**AIM OF THE TASK**. Copy nothing but the lines below running from the line containing "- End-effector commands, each" through the line containing "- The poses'", both end lines included.
=-=-=
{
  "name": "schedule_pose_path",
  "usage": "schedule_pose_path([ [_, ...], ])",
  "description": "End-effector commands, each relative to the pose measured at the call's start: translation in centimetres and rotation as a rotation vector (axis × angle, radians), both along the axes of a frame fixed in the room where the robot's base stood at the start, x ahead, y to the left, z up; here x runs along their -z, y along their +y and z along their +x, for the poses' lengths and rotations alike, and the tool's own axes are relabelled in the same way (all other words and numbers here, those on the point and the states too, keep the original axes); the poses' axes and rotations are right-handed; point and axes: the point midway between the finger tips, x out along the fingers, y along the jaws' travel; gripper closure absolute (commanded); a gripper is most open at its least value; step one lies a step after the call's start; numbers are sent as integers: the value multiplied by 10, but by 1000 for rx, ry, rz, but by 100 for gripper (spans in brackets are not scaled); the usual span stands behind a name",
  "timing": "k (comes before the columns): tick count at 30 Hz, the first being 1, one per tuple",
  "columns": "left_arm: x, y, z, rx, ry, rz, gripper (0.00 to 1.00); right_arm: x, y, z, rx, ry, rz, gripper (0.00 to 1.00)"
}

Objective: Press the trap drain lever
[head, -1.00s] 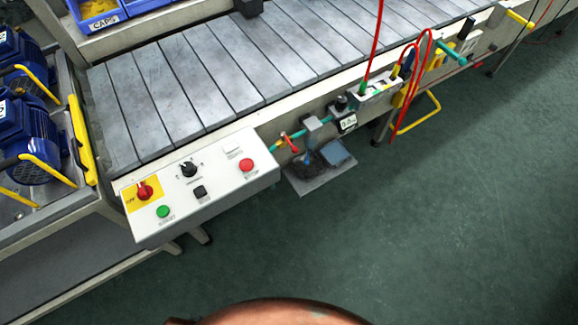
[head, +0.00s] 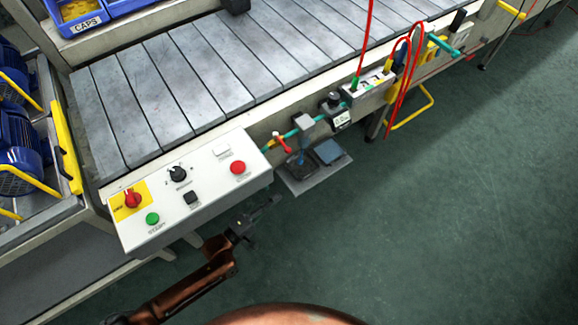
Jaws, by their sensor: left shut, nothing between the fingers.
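A teal air pipe (head: 292,132) runs along the conveyor's front side. It carries a red-handled lever (head: 282,141), a grey block (head: 304,122) and a black regulator with a "0.0" label (head: 340,116). A small blue part (head: 301,157) shows below the grey block; I cannot tell for sure which part is the trap drain lever. A grey tray (head: 310,182) with a dark pad and a blue-grey pad lies below. My left gripper (head: 268,206) is shut and empty, in front of and below the control panel's right corner, apart from the pipe and tray. My right gripper is out of view.
A white control panel (head: 205,207) with a red knob, a green button and a red button stands just left of the gripper. Red hoses (head: 400,80) hang at a white manifold (head: 366,92) further right. The green floor (head: 440,220) at right is clear.

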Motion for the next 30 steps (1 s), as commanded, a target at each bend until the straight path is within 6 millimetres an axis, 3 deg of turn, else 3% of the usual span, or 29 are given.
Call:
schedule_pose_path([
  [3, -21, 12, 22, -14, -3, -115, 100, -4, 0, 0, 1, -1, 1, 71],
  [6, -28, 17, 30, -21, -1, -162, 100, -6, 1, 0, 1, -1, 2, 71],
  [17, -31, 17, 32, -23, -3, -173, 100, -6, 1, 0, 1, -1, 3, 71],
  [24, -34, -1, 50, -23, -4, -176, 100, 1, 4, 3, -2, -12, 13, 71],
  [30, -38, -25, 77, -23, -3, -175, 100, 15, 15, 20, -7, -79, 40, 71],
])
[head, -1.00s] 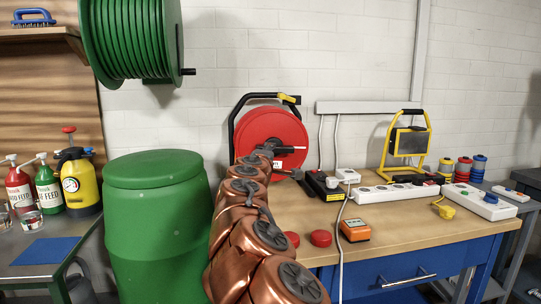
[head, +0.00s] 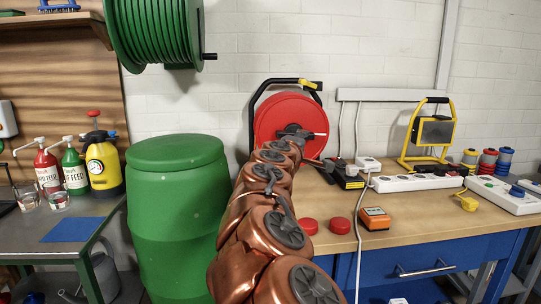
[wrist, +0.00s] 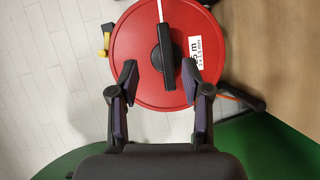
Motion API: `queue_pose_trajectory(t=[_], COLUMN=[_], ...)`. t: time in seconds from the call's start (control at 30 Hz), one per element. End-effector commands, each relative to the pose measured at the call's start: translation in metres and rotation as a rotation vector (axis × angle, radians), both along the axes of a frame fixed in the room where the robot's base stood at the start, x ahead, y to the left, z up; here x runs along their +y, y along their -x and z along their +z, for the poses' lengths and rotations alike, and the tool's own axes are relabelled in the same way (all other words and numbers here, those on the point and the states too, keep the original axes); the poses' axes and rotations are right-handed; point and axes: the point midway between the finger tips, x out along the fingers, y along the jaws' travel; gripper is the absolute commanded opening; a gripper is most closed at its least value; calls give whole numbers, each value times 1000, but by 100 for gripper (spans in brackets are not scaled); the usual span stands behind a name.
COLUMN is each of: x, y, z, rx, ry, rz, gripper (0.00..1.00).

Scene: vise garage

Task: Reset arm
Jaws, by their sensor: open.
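My gripper (wrist: 160,88) shows in the wrist view with its two dark fingers spread wide and nothing between them. Beyond the fingers is a red cable reel (wrist: 140,75) with a dark hub and a white label. In the head view the same reel (head: 270,118) stands on the wooden workbench (head: 440,220) against the wall, in a black frame with a yellow grip. My copper arm reaches toward it and covers its lower part. I cannot tell the gap between fingers and reel.
A green barrel (head: 178,215) stands left of my arm. Two red round pieces, an orange device (head: 375,218), power strips (head: 405,183) and a yellow work lamp (head: 430,135) are on the bench. A green hose reel (head: 155,32) hangs above. Spray bottles stand at left.

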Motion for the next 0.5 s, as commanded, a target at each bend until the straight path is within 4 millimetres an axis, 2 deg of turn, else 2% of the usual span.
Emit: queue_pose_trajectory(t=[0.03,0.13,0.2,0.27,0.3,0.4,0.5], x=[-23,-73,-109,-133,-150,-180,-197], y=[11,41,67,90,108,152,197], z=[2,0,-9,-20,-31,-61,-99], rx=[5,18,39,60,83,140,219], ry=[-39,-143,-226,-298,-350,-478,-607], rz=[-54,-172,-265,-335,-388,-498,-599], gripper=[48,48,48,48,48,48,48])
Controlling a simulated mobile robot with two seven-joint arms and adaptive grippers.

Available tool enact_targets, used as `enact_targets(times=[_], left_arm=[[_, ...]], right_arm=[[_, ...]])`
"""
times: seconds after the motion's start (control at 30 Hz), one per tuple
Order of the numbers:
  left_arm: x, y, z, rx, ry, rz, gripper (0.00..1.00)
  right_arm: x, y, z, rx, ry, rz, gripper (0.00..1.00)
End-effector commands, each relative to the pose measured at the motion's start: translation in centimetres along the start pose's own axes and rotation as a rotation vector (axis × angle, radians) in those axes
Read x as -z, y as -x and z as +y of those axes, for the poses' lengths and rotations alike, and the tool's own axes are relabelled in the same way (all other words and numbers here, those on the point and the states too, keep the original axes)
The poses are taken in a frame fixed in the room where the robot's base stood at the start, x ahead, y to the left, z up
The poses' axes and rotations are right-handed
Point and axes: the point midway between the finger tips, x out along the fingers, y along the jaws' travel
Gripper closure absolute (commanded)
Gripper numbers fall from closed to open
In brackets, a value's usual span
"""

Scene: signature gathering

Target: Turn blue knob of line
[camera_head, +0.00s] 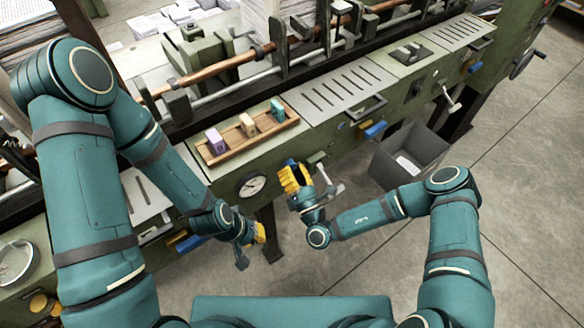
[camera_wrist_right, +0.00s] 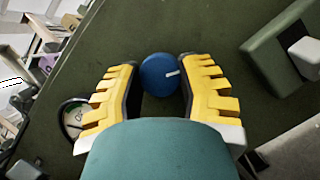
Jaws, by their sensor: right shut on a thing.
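The blue knob (camera_wrist_right: 160,76) is on the green front panel of the machine (camera_wrist_right: 215,40). In the right wrist view it sits between the yellow fingers of my right gripper (camera_wrist_right: 160,92), which is shut on it. A short white mark on the knob points right and slightly up. In the head view my right gripper (camera_head: 292,177) is against the panel and mostly hides the knob. My left gripper (camera_head: 250,240) hangs lower left, clear of the panel; how far its fingers are apart cannot be told.
A round dial gauge (camera_head: 251,185) is on the panel left of my right gripper. A wooden tray (camera_head: 211,157) with coloured blocks lies on the machine top. A lever handle (camera_head: 327,183) sticks out at right, near a grey bin (camera_head: 436,150). Open floor lies to the right.

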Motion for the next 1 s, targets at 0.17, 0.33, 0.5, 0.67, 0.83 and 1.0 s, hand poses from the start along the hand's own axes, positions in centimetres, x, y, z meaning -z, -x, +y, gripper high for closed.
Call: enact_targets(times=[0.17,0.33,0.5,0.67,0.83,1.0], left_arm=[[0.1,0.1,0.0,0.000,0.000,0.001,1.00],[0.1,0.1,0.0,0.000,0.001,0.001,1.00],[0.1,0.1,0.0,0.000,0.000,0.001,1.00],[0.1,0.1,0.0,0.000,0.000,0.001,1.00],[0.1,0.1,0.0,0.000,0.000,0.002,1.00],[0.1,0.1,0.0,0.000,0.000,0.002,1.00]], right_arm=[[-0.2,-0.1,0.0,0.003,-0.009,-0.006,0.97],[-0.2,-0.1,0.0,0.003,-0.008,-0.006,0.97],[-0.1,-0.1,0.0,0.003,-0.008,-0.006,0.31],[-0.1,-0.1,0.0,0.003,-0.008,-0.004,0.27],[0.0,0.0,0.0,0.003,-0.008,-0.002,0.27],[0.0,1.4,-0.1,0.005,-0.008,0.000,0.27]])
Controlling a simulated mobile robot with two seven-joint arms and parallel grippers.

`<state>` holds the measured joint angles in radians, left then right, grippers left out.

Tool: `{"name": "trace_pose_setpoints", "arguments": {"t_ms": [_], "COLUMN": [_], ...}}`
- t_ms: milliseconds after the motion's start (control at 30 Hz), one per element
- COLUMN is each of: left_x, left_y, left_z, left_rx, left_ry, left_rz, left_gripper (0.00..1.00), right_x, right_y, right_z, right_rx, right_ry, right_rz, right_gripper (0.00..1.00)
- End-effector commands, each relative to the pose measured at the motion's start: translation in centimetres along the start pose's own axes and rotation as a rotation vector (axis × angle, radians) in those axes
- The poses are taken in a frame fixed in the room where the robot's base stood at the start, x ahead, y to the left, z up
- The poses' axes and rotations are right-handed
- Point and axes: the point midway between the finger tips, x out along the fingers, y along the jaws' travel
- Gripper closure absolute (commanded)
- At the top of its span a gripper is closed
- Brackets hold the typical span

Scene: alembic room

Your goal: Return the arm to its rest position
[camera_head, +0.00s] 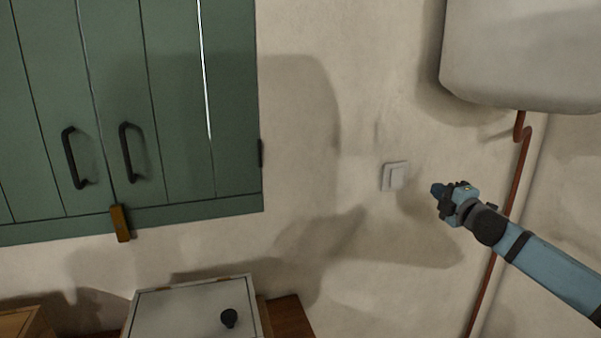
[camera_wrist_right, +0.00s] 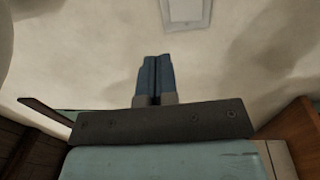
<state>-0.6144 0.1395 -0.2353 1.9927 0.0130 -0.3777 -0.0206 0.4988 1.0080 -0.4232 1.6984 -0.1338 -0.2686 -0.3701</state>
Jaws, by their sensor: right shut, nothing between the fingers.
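My right arm comes in from the right in the head view. Its gripper (camera_head: 438,189) is in front of the plaster wall, to the right of and slightly below a white wall switch (camera_head: 395,176). In the right wrist view the two blue fingers of the gripper (camera_wrist_right: 154,62) are together with nothing between them. The switch plate (camera_wrist_right: 186,12) shows at the top of that view, beyond the fingertips, with a gap of wall in the picture between them. My left gripper is not in view.
A green cabinet (camera_head: 230,120) with dark handles hangs at the left. A pale box (camera_head: 185,305) with a black knob stands below, on a wooden surface (camera_head: 290,316). A white tank (camera_head: 520,60) and a copper pipe (camera_head: 514,190) are at the right, near my right arm.

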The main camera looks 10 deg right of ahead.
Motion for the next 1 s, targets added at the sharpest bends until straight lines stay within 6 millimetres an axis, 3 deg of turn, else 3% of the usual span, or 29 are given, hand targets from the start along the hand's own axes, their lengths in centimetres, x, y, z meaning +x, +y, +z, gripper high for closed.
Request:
=-=-=
**RESPONSE TO THE EXERCISE**.
- End-effector commands, each relative to the pose measured at the motion's start: translation in centimetres along the start pose's own axes and rotation as a rotation vector (axis × angle, radians) in those axes
- The poses are taken in a frame fixed in the room where the robot's base stood at the start, x ahead, y to the left, z up
- The poses' axes and rotations are right-handed

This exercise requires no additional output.